Like former-president Trump, Pope Francis is incredibly transparent. Though their similarities might begin and end with this one thing, it is refreshing to witness such clear-sighted leadership. At the same time, it is probably not enjoyable for them to be continuously criticized for it. Pope Francis recently spoke about the criticism he receives—much, if not most, of it from the United States where freedom of speech, from D.C.’s polarized battlefields to Hollywood’s defective moral compass, gets gaslighted by social media’s uncontrollable wildfire.
Father Richard Rohr once wrote: “God and His good news get used, abused, and distorted. He remains word instead of the Word-made-flesh. He is argued instead of loved. He is proven instead of shared.

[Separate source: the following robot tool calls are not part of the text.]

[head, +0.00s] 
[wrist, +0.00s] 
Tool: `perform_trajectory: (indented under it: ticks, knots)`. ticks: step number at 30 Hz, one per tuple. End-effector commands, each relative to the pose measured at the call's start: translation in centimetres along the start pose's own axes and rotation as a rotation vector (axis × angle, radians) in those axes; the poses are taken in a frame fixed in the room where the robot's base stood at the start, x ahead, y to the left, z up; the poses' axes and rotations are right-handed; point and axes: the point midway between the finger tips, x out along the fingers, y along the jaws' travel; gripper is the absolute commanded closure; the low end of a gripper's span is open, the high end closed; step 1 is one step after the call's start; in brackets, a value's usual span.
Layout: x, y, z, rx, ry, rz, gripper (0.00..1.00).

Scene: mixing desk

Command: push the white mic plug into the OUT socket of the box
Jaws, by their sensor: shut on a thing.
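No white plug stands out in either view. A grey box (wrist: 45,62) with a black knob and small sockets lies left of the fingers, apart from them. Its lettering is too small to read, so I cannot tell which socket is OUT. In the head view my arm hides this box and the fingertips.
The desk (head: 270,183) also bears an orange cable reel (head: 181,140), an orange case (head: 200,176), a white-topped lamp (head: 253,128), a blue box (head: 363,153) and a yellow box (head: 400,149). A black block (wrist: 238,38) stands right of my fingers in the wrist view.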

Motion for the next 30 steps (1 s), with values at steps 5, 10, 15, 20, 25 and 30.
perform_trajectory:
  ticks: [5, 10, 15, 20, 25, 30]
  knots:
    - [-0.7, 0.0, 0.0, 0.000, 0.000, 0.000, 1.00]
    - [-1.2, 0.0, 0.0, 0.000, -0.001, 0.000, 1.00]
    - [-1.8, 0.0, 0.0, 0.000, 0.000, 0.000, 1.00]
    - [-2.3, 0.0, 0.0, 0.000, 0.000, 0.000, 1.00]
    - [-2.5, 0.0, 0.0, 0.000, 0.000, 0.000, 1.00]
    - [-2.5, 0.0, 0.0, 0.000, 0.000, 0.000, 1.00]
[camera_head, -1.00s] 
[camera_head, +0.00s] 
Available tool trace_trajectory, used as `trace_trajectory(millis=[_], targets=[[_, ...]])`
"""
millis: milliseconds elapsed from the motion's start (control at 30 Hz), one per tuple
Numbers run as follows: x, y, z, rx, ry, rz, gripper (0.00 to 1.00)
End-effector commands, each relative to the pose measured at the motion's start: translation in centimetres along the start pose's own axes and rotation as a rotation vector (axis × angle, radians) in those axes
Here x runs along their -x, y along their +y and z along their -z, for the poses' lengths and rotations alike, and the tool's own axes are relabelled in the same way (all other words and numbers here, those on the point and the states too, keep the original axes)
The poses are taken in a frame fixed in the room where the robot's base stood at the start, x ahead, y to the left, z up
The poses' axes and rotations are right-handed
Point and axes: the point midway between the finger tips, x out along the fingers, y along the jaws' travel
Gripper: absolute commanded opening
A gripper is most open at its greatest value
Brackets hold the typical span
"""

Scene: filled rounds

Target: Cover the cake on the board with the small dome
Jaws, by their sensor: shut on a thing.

He is religious structure instead of the core structure of our lives.” Most Catholics in America are rooted in faith-based traditions that guide our thinking: human life is sacred at every age and stage; abortion is objectively morally evil; the sacrament of holy matrimony is between one man and one woman; those in civil unions should be protected with legal rights; immigrants seeking a better life ought to be given the opportunity to pursue it as did our forebears; judging and condemning others is antithetical to Christianity; we should live by the golden rule and be in communion with Christ; the Holy Spirit is our constant companion who will help us make wise decisions. Pope Francis is very clear about these things—we try to be also. Unfortunately, many of us who hold faith-based traditional views get criticized too, accused of being insensitive, prejudiced, and even evil, by those who succumb to polarized ideology and/or the dysfunctional moral standards that cloud and iCloud our society from coast to coast. In beauty, truth, and goodness, we can uphold the sanctity of marriage and sanctity of life and, at the same time, show compassion to LGBT+ and individuals contemplating abortion or facing other horrific circumstances.
The Eternal Word Television Network (EWTN) has been one of the Pope’s chief critics. While the network has achieved amazing feats—primarily because its foundress, Mother Angelica, was able to accomplish what other powerful church leaders could not—it often capitulates to condemnatory, polarizing, Pharisaical attitudes that reveal an ugly side of religion, and which Jesus warned us against. Like in other social media agencies, God and His good news get used, abused, argued, and distorted there and Jesus’ message of love, mercy, and compassion gets lost. Father Ron Rolheiser once noted that, “Becoming like Jesus is as much about having a relaxed and joyful heart as it is believing and doing the right thing; it’s as much about proper energy as it is proper truth.” A joyful heart inculcates the energy of the Holy Spirit into the core structure of our lives. Where Christ is that center, we evangelize by our actions more than by stating our belief, conveying our version of God’s truth, or denouncing others.
As the Pope says, it is okay to criticize him because he is a sinner. But it is not okay to work against Christ’s core message of mercy and love. Likewise, it is not okay to condemn because our faith was born of compassion.